Wang Wins NSF Career Award
Huixia “Judy” Wang, assistant professor of statistics, has received an Early Career Development Award from the National Science Foundation.
Wang’s five-year, $400,000 grant will fund research related to her proposal, “A new and pragmatic framework for modeling and predicting conditional quantiles in data-sparse regions.” Through this work, Wang and her collaborators will seek to develop new theories and methods of modeling and predicting rare events with significant consequences. Unexpectedly heavy rainfall, large portfolio loss and dangerously low birth weight are just a few examples of the type of events that could be addressed.
The Career Award, intended to advance a scientist’s research and career, is one of the NSF’s highest honors for early-career university faculty in science and engineering.
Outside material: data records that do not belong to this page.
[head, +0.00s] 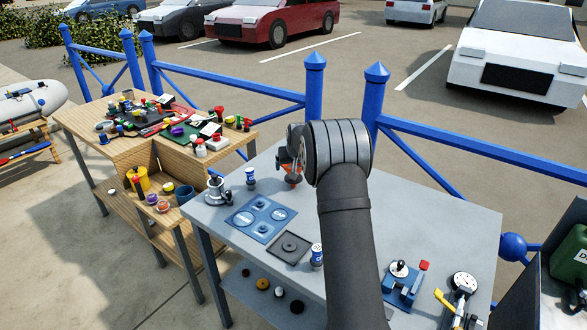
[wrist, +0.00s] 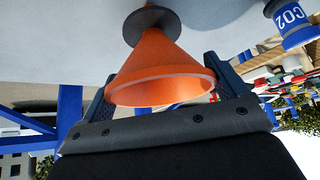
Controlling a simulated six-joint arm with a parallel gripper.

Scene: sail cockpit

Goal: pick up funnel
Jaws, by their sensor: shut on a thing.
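The orange funnel (wrist: 160,72) is between the two fingers of my gripper (wrist: 168,88) in the wrist view. The gripper is shut on it, with one finger on each side of the cone. The wide mouth faces the gripper and a dark grey disc (wrist: 150,22) sits at its narrow end. In the head view a small orange part of the funnel (head: 292,178) shows beside my wrist, over the grey table (head: 440,217). My arm hides most of it there. I cannot tell whether it touches the table.
On the grey table are a blue panel (head: 261,220), a dark square plate (head: 289,248), a winch (head: 216,191), two small cans and a blue vise-like device (head: 403,284). A cluttered wooden bench (head: 130,150) stands left. Blue railings (head: 460,147) run behind. The table's right middle is clear.

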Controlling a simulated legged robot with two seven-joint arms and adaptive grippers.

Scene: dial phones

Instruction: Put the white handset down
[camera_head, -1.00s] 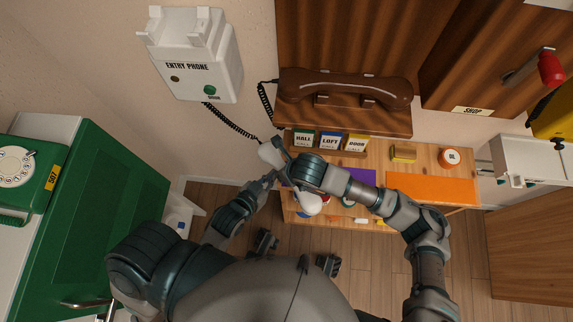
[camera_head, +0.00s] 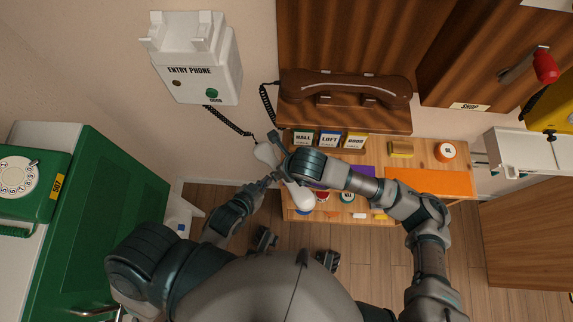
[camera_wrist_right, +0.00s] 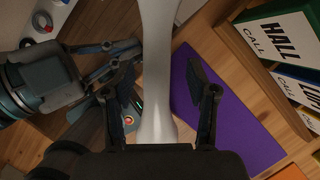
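The white handset (camera_head: 299,196) is off its hook, tilted in the air in front of the wooden bench. Its upper end (camera_head: 264,153) is by the dark cord. My left gripper (camera_head: 275,177) reaches its middle from the left and appears shut on it; the fingertips are partly hidden. My right gripper (camera_wrist_right: 160,85) is open around the handset (camera_wrist_right: 156,60), with gaps on both sides in the right wrist view. The left gripper's fingers also show there at the handset's left edge. The white entry phone (camera_head: 195,62) hangs on the wall with its cradle empty.
A brown handset (camera_head: 345,86) rests on the wooden wall phone. Labelled cards (camera_head: 330,139) stand on the bench with a purple mat (camera_wrist_right: 225,115) and an orange mat (camera_head: 432,183). A green dial phone (camera_head: 25,190) is at the left. Wall space below the entry phone is clear.

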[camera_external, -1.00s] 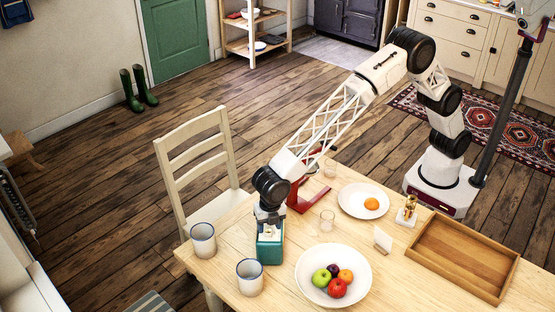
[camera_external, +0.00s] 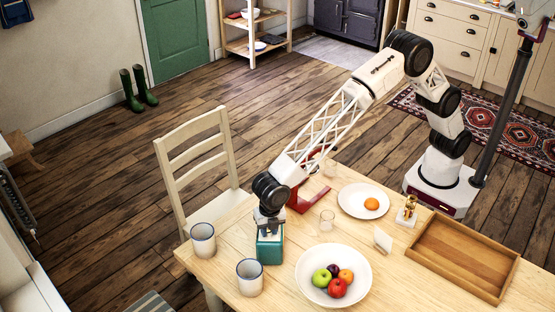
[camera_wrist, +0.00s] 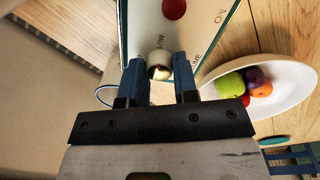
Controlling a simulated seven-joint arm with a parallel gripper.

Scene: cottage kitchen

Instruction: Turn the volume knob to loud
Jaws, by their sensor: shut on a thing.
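The teal box-shaped radio (camera_external: 270,250) stands on the near left part of the table, below my gripper (camera_external: 270,228). The knob's near face looks brassy and dark. Its pointer mark cannot be made out.
Two white mugs (camera_external: 203,240) (camera_external: 249,278) stand left of and in front of the radio. A white fruit bowl (camera_external: 310,286) is close on its right. A wooden tray (camera_external: 455,281) is at the right.

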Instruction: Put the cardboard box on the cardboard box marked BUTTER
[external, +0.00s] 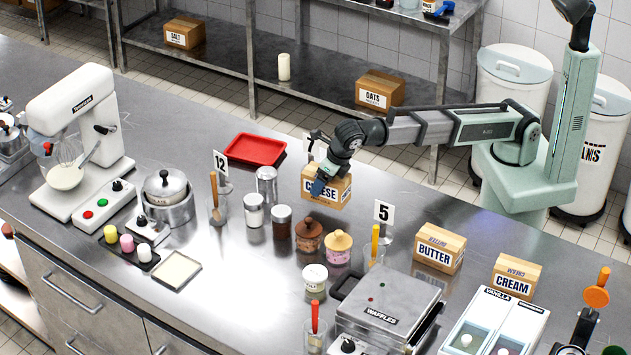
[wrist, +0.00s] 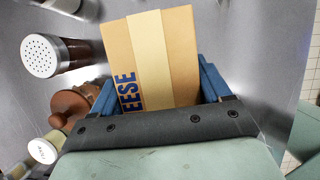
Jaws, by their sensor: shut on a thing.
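A cardboard box marked CHEESE (external: 326,187) is in my gripper (external: 322,183), on the far side of the steel counter.
A cardboard box marked CREAM (external: 514,278) stands right of BUTTER. A number 5 sign (external: 383,213), a yellow-handled utensil (external: 375,240) and lidded jars (external: 308,236) stand between or near. A waffle maker (external: 385,305) is in front. A red tray (external: 255,149) lies left.

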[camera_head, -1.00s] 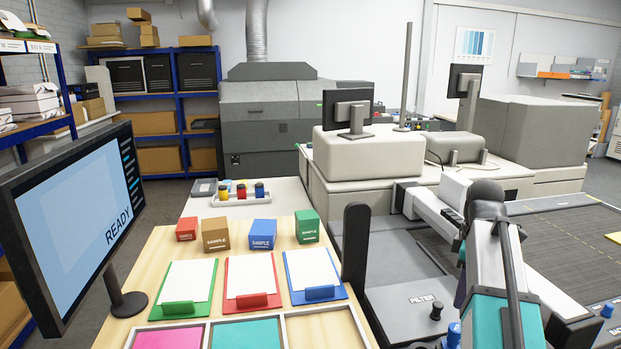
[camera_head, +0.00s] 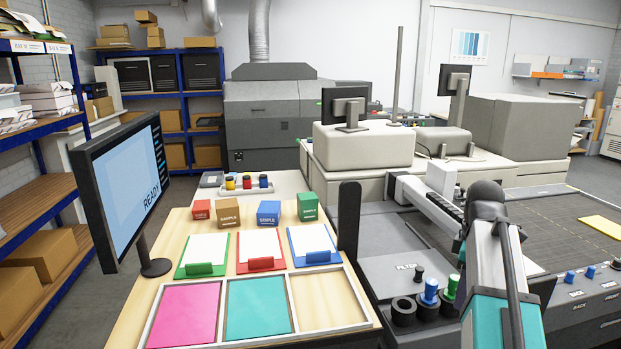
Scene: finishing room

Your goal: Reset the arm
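My arm rises at the right of the head view, with teal and grey links and a dark rounded joint. My gripper is out of view, so what it holds or whether it is open cannot be seen. The arm stands in front of a grey flatbed machine (camera_head: 540,240) with a white gantry.
A wooden table (camera_head: 190,232) at left bears sample boxes, several clipboards and a tray (camera_head: 290,302) with pink and teal sheets. A monitor (camera_head: 130,190) reading READY stands at its left. Knobs (camera_head: 430,290) and a dark post (camera_head: 348,222) stand near the arm. Blue shelves (camera_head: 183,95) line the back.

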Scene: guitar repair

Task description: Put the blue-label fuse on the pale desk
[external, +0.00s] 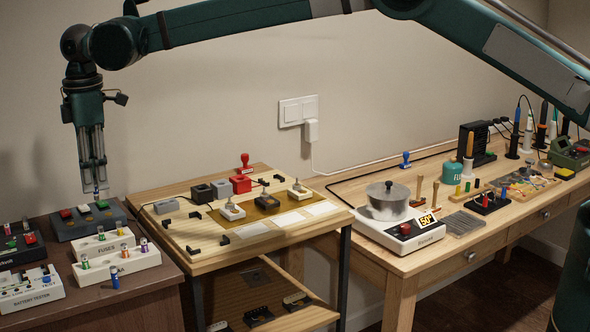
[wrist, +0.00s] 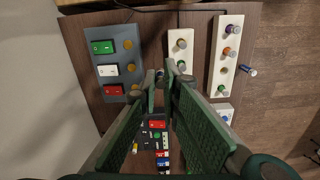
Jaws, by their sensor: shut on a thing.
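My gripper (external: 97,190) is at the left, above the dark brown desk, with its fingers pointing down. It is shut on a small fuse (external: 96,191), whose end shows dark bluish at the fingertips; its label is mostly hidden. In the wrist view the fingertips (wrist: 166,75) meet over the brown desk. Another fuse with a blue body (external: 114,277) is on the brown desk beside the front white fuse block; it also shows in the wrist view (wrist: 247,70). The pale desk (external: 455,255) stands at the right, beyond the middle wooden bench.
Two white fuse blocks (external: 118,265) hold several coloured fuses below my gripper. A grey switch box (external: 84,222) stands behind them. The middle bench (external: 190,257) carries small parts.

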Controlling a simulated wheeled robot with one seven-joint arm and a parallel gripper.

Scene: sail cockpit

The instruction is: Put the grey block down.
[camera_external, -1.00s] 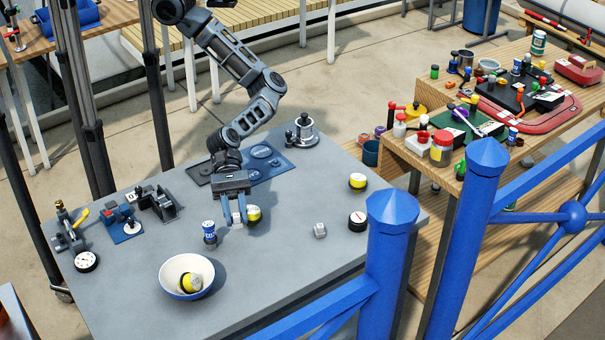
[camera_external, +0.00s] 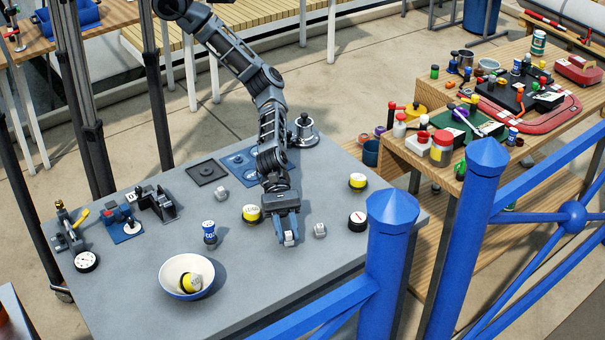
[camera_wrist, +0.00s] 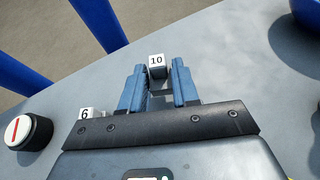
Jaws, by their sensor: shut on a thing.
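My gripper (camera_external: 287,236) is shut on a small grey block (camera_external: 288,241) over the front middle of the grey table (camera_external: 250,290). In the wrist view the block (camera_wrist: 156,60) sits between the blue fingertips (camera_wrist: 158,80), and its top face reads 10. I cannot tell whether its underside touches the table. A second grey block (camera_external: 320,230) stands just right of my gripper; in the wrist view a block (camera_wrist: 86,113) reading 6 shows at left, partly hidden by my gripper. A third grey block (camera_external: 221,194) stands farther back to the left.
A black-sided disc (camera_external: 357,221) with a red line lies to the right. Yellow-and-black discs lie left of my gripper (camera_external: 250,214) and at back right (camera_external: 357,181). A blue-and-white bottle (camera_external: 209,233) and a white bowl (camera_external: 164,274) stand left. The table's front middle is bare.

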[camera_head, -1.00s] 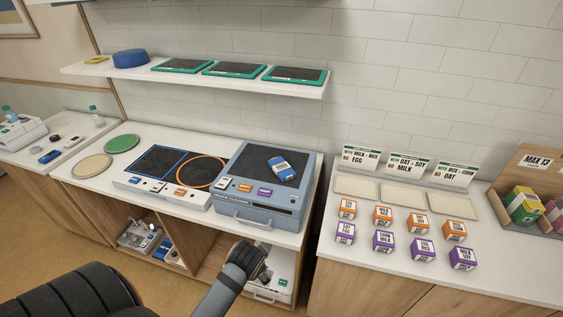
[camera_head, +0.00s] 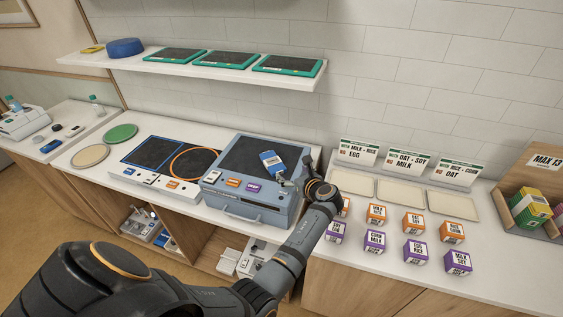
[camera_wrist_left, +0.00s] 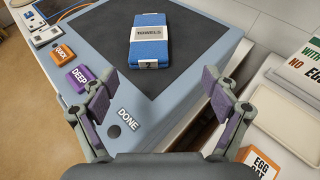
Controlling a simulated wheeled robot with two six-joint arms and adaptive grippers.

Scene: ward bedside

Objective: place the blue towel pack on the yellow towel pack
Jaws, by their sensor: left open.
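The blue towel pack (camera_head: 270,160), with a white band reading TOWELS, lies flat on the dark top of a blue-grey machine; it also shows in the left wrist view (camera_wrist_left: 149,47). My left gripper (camera_head: 287,181) is at the machine's right side, close to the pack. In the left wrist view the left gripper (camera_wrist_left: 158,80) is open and empty, its fingers spread short of the pack's near end. I cannot make out a yellow towel pack; a small flat yellow thing (camera_head: 92,49) lies on the shelf, too small to identify. My right gripper is not in view.
The machine (camera_head: 246,209) has orange QUICK, purple DEEP and DONE labels. Left of it is a panel with a blue square and an orange ring (camera_head: 194,163). Small labelled boxes (camera_head: 376,214) and beige trays (camera_head: 403,194) stand right. A wall shelf (camera_head: 215,72) runs above.

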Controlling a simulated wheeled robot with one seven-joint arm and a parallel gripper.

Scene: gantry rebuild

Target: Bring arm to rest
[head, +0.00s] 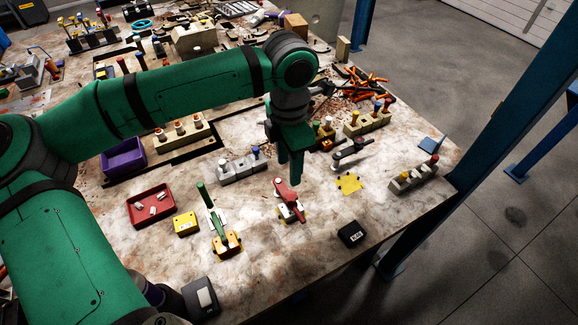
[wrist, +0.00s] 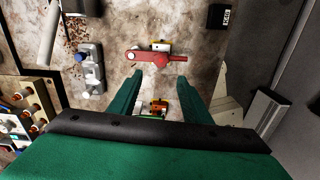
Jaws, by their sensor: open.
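My green arm reaches from the left across the workbench (head: 325,262) in the head view. My gripper (head: 291,168) points down over the middle of the bench, above and behind a red-handled clamp (head: 287,194). In the wrist view my gripper (wrist: 168,84) shows two green fingers spread apart with nothing held between them. The red-handled clamp (wrist: 150,56) lies beyond the fingertips there, apart from them. The exact height of the fingertips above the bench is hard to tell.
A green-handled clamp (head: 211,215), yellow box (head: 186,223), red tray (head: 134,212) and purple bin (head: 124,160) stand left of the gripper. A black box (head: 351,234) sits near the front edge. Blocks with coloured knobs (head: 368,122) stand right. A blue post (head: 470,140) rises beyond the right edge.

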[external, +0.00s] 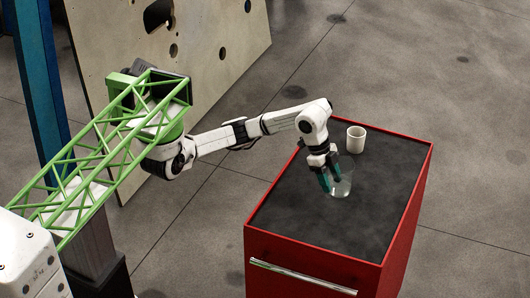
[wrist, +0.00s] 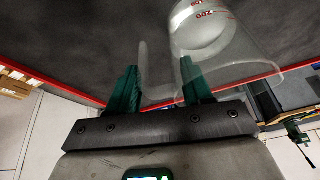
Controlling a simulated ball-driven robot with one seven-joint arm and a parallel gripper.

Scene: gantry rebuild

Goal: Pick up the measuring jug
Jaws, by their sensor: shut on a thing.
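The measuring jug (external: 343,187) is clear, with red markings that show in the wrist view (wrist: 215,42). In the external view it is on the dark top of the red cabinet. My gripper (external: 331,182) points down at the jug's left side. In the wrist view my gripper's green fingers (wrist: 160,78) are set apart with a clear part of the jug between them, shut on it. One finger shows against the jug's wall. The exact contact is hard to see through the clear material.
A white cup (external: 356,140) stands behind the jug on the red cabinet (external: 310,262). The front and right of the cabinet's dark top are clear. A pale panel with holes (external: 175,60) stands on the floor at the back left.

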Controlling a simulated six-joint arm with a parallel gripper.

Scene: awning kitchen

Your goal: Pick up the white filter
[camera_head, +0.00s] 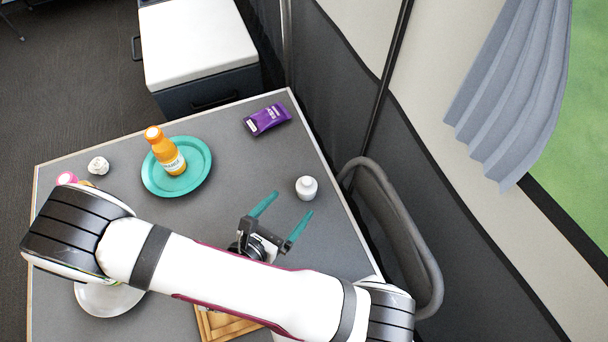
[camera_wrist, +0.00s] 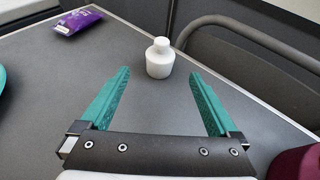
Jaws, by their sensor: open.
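The white filter (camera_head: 306,188) is most likely the small, rounded white piece with a narrow neck that stands upright on the grey table near its right edge. It also shows in the wrist view (camera_wrist: 160,60), centred just beyond the fingertips. My gripper (camera_head: 291,204) is open, with its two teal fingers pointing toward the white filter. In the wrist view the fingers of my gripper (camera_wrist: 159,76) stand apart on either side of the line to it, with nothing held between them. The white piece appears apart from both fingers.
A purple packet (camera_head: 267,120) lies at the far corner. A teal plate (camera_head: 205,173) bears an orange bottle (camera_head: 164,150). A small white crumpled item (camera_head: 98,165), a white plate (camera_head: 108,302) and a wooden board (camera_head: 222,327) are also on the table. A chair (camera_head: 400,215) stands beside the right edge.

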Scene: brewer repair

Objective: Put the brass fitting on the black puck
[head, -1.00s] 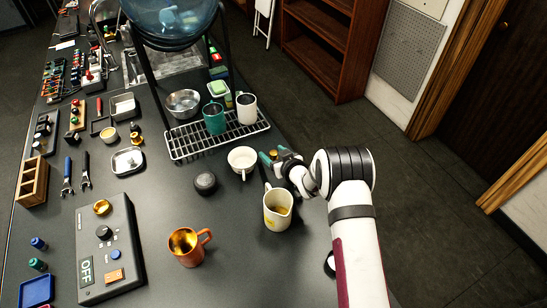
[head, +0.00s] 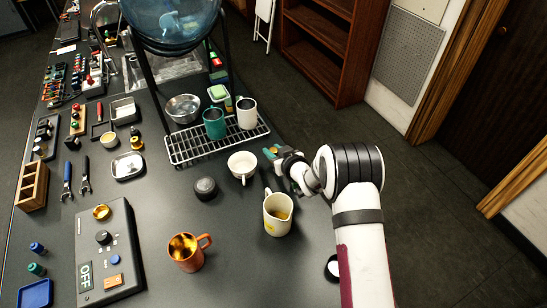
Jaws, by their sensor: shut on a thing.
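The black puck (head: 205,188) stands on the dark bench, left of the white cup and the cream mug, with its top bare. The piece is mostly hidden by the fingers. The gripper is apart from the puck, and its height above the bench is hard to tell.
A white cup (head: 242,164) stands between my gripper and the puck. A cream mug (head: 278,222) and a copper mug (head: 184,257) stand nearer. A wire rack (head: 184,152) with cups is behind. A grey control box (head: 119,268) is at left.

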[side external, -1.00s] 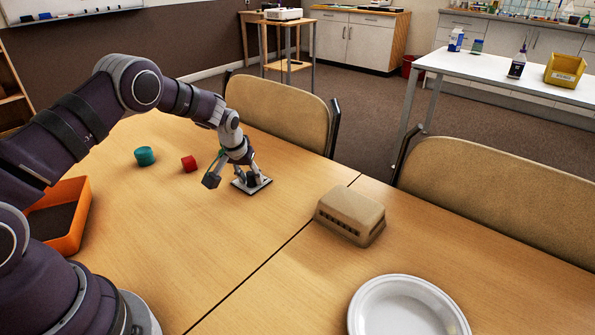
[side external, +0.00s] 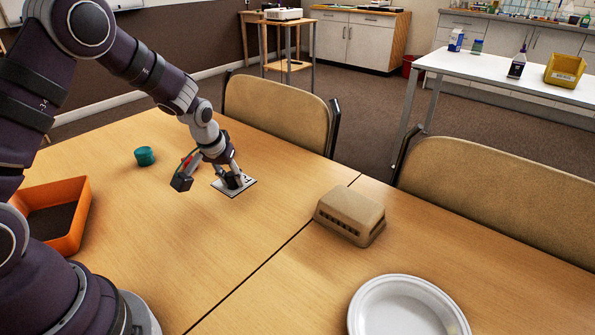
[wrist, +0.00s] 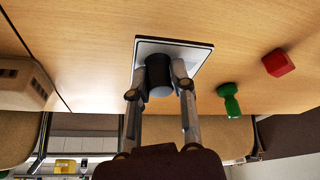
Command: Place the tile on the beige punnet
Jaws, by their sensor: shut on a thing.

Wang is the 18th faculty member in the College of Physical and Mathematical Sciences to receive the honor. Four statistics faculty members have won a Career Award since 2004.
A native of Henan Province, China, Wang earned B.S. and M.S. degrees in statistics from Shanghai’s Fudan University before coming to the U.S. in 2002 to conduct doctoral work at the University of Illinois at Urbana-Champaign. After earning a Ph.D. in 2006, Wang joined the faculty of the NC State University Department of Statistics, where her research has focused on bioinformatics, quantile regression, measurement error, missing data, longitudinal data analysis, survival data analysis, empirical likelihood and extremes.